Recorded robot tool calls:
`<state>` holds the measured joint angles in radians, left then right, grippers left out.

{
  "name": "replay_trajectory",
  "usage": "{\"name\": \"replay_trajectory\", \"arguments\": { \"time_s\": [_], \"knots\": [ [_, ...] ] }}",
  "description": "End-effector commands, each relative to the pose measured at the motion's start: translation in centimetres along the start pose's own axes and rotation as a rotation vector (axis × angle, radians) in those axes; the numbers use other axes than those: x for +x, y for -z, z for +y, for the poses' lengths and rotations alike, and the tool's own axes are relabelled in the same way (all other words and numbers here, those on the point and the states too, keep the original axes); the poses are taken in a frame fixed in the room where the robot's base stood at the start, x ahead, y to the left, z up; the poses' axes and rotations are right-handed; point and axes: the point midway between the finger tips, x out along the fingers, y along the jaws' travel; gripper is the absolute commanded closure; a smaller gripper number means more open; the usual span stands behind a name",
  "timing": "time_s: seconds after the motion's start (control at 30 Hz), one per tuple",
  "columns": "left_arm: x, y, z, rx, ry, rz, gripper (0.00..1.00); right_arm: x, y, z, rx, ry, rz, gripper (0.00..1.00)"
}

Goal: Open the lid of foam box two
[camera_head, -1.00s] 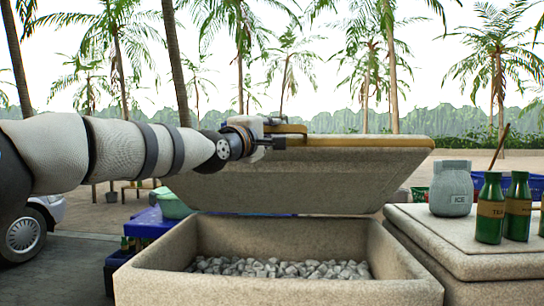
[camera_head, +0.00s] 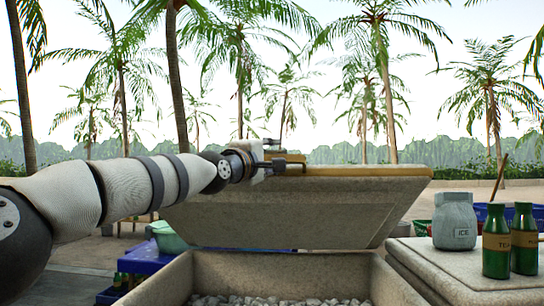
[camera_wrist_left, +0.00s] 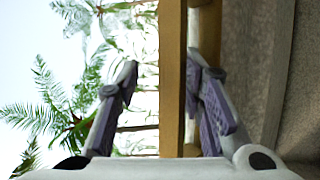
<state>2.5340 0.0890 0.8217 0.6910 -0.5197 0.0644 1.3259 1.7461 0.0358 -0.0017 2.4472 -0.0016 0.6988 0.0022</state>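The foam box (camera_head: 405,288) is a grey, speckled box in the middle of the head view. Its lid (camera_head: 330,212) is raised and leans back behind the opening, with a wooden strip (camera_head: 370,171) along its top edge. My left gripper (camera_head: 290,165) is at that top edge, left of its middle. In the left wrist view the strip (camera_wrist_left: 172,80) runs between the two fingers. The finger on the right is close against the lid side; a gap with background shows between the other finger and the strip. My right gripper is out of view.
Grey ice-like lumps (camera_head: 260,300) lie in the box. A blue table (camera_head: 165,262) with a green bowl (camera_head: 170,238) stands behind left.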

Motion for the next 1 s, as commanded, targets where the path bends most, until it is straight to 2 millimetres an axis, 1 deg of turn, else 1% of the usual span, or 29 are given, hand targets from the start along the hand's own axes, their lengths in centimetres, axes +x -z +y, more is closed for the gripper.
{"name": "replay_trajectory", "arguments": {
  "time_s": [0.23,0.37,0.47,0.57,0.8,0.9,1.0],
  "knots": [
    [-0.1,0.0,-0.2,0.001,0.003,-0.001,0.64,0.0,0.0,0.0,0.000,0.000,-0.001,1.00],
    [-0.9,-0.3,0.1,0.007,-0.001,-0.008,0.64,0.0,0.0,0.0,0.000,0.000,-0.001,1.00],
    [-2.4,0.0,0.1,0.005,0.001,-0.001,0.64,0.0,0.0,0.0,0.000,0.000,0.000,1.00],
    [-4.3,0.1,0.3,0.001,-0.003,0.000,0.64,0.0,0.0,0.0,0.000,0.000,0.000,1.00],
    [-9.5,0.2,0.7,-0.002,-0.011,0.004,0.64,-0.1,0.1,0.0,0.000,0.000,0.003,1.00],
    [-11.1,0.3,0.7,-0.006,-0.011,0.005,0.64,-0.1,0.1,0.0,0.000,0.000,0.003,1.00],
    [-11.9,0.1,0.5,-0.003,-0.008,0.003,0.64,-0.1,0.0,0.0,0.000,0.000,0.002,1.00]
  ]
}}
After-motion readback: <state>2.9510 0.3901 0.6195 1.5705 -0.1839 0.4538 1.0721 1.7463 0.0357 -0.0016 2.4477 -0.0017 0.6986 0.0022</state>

--

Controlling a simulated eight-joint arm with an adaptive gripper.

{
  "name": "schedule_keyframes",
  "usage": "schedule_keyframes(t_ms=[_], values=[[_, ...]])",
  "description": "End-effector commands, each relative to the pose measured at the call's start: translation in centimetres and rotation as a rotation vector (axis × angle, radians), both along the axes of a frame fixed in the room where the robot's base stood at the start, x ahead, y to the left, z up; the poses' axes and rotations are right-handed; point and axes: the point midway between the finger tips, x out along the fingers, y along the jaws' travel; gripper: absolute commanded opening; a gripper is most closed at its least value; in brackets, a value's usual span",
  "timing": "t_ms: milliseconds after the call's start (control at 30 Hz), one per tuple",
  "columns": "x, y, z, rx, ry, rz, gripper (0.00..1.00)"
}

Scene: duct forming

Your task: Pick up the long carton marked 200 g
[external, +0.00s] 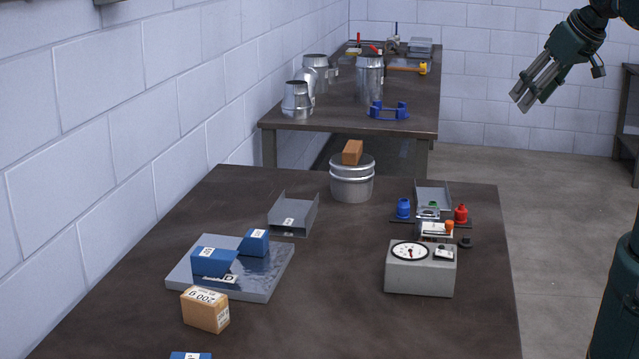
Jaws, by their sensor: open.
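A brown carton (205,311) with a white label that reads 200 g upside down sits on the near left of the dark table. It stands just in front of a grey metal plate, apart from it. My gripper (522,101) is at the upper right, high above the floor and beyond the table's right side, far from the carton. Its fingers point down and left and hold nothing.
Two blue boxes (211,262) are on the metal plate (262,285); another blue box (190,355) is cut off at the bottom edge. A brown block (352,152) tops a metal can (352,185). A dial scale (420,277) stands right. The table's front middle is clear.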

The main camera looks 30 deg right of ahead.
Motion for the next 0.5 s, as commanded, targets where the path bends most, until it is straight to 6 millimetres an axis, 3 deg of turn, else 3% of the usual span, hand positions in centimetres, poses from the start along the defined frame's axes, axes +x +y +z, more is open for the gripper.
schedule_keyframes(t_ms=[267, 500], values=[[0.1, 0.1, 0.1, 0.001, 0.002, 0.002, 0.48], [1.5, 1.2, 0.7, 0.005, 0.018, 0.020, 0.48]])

Written exercise:
All lines in the data that contain the word "columns" should be copied.

Answer in full:
  "columns": "left_arm: x, y, z, rx, ry, rz, gripper (0.00..1.00); right_arm: x, y, z, rx, ry, rz, gripper (0.00..1.00)"
  "columns": "x, y, z, rx, ry, rz, gripper (0.00..1.00)"

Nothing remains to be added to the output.